Fragen Sie bei einem persönlichen Pretexting-Angriff immer nach einem Ausweis
Wenn jemand versucht, ein Büro zu betreten oder Informationen im persönlichen Gespräch zu erhalten, fragen Sie immer nach einem Ausweis. Eine Uniform oder das Outfit eines Kuriers kann gefälscht sein, aber ein Ausweis ist oft schwieriger nachzuahmen. In Kombination mit dem Überprüfungsschritt sollte dies dazu beitragen, Kriminelle zu entlarven und Ihre Büroräume zu schützen.
Sensibilisierung der Mitarbeitenden
Mitarbeitende eines Unternehmens bilden stets die erste Verteidigungslinie bei der Bekämpfung von Sicherheitsbedrohungen. Sie sind aber auch die größte Schwachstelle, vor allem, wenn sie nicht die richtigen Methoden für sichere Kontoverwaltung anwenden. Es ist unerlässlich, dass die Mitarbeitenden mit den Sicherheitsprotokollen und bewährten Verfahren vertraut sind und auf ihren Arbeitsgeräten Cybersicherheitssoftware verwenden.
Die Verwendung von Tools wie Passwort-Managern für Unternehmen hilft dabei, einen hohen Standard bei der Einhaltung und Weitergabe von Passwörtern in Ihrem Unternehmen aufrechtzuerhalten.

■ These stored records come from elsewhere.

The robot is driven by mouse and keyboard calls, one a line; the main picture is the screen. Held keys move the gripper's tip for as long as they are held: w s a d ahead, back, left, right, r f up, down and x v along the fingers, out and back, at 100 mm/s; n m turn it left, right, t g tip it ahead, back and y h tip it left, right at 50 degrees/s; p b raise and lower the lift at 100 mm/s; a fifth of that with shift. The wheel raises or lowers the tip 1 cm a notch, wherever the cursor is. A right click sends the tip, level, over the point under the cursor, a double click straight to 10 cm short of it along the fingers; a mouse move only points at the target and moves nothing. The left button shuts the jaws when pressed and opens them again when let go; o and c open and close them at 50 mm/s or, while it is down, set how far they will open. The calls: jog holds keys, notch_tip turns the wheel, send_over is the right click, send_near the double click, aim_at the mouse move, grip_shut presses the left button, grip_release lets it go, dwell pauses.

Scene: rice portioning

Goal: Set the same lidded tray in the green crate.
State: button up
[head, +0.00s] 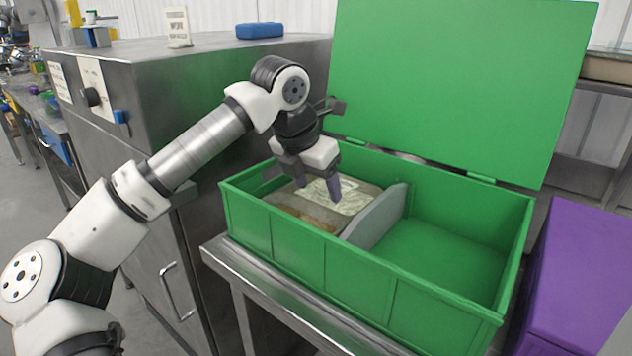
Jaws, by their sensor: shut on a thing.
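The green crate (300,255) stands open on a metal table, with its green lid (455,80) raised at the back. A grey divider (378,217) splits it into a left and a right compartment. The lidded tray (292,208), with a pale label on its clear top, is inside the left compartment. My gripper (318,188) points down into that compartment and is shut on the tray. The front wall hides the tray's lower part, so I cannot tell whether it touches the floor. The right compartment (440,255) is empty.
A large steel cabinet (215,95) stands close on the crate's left, with a blue object (259,30) and a small sign (178,27) on top. A purple box (578,275) stands close on the right. The raised lid blocks the back.

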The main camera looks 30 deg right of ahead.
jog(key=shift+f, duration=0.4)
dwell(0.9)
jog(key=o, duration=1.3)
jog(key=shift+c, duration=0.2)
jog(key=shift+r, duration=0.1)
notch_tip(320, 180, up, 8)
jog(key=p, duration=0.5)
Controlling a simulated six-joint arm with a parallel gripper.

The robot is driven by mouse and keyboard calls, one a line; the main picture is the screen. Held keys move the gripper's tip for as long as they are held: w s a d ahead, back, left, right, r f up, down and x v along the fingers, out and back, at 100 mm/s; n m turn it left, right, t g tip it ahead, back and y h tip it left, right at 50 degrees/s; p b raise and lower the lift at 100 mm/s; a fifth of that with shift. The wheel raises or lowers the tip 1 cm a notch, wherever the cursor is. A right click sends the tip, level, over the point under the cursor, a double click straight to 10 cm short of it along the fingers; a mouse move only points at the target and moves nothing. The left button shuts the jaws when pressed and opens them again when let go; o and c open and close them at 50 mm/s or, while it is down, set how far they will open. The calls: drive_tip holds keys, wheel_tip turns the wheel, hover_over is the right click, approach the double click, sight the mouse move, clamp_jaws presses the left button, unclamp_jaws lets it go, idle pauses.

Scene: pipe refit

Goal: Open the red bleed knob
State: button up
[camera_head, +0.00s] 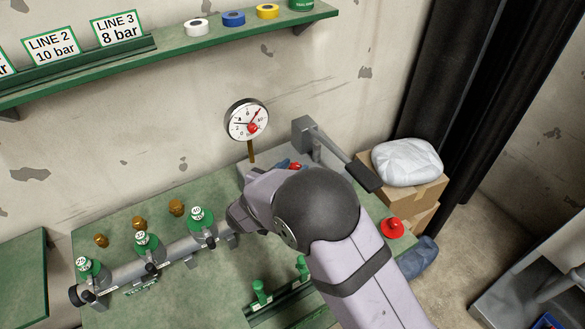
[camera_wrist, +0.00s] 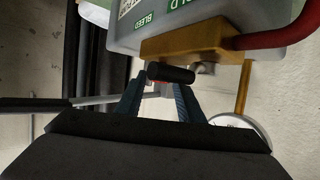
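The task's red bleed knob is not plainly seen. In the wrist view a thin red strip (camera_wrist: 161,83) shows between my fingers, just under a black cylindrical grip, and may be part of it. My gripper (camera_wrist: 158,90) has its two fingers spread, with a gap between them. The black grip (camera_wrist: 171,73) lies across the fingertips, in front of a brass block (camera_wrist: 190,43) on a grey housing (camera_wrist: 215,20) labelled BLEED. I cannot tell whether the fingers touch anything. In the head view my arm hides the gripper; a small red part (camera_head: 295,166) shows just behind it.
A pressure gauge (camera_head: 247,120) stands behind my arm; a grey post with a black-gripped lever (camera_head: 345,162) is close on its right. A red button (camera_head: 391,228) sits at the bench's right edge. Green-capped valves line the pipe (camera_head: 180,250) at left. A shelf (camera_head: 170,45) runs above.

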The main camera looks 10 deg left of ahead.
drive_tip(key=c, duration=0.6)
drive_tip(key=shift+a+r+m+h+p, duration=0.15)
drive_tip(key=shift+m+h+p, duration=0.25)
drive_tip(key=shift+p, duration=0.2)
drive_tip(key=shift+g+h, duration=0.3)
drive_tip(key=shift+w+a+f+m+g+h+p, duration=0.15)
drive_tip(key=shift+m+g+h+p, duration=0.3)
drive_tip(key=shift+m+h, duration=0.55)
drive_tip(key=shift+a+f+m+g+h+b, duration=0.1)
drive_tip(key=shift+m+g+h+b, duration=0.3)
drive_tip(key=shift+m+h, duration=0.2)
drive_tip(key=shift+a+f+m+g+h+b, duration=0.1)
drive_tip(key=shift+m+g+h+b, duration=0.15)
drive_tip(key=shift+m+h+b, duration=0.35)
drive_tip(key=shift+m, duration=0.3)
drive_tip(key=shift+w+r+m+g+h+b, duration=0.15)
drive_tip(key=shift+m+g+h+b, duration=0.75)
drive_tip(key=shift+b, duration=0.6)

Dadurch wird ein Gefühl der individuellen und gemeinsamen Verantwortung geschaffen. Ein Passwort-Manager wie NordPass ermöglicht die Einrichtung einer zentralen, unternehmensweiten Richtlinie zur Verwendung von Passwörtern, wie z. B. Länge, Komplexität und Häufigkeit von Passwortänderungen. Darüber hinaus bietet er eine einfache und sichere Möglichkeit, Anmeldedaten über einen verschlüsselten Kanal zu teilen, wodurch die Gewohnheit, sensible Daten per E-Mail oder Textnachricht zu teilen, entfällt, was oft die Tür für Vorwände öffnet.
Durch die Einführung eines Sicherheitsstandards in Ihrem Unternehmen können Sie dafür sorgen, dass Ihre Mitarbeiter sich wohl dabei fühlen, im Zweifelsfall noch einmal nachzufragen, und Betrugsversuche leichter erkennen. All diese Maßnahmen werden einen großen Beitrag zur Abwehr von Pretexting leisten.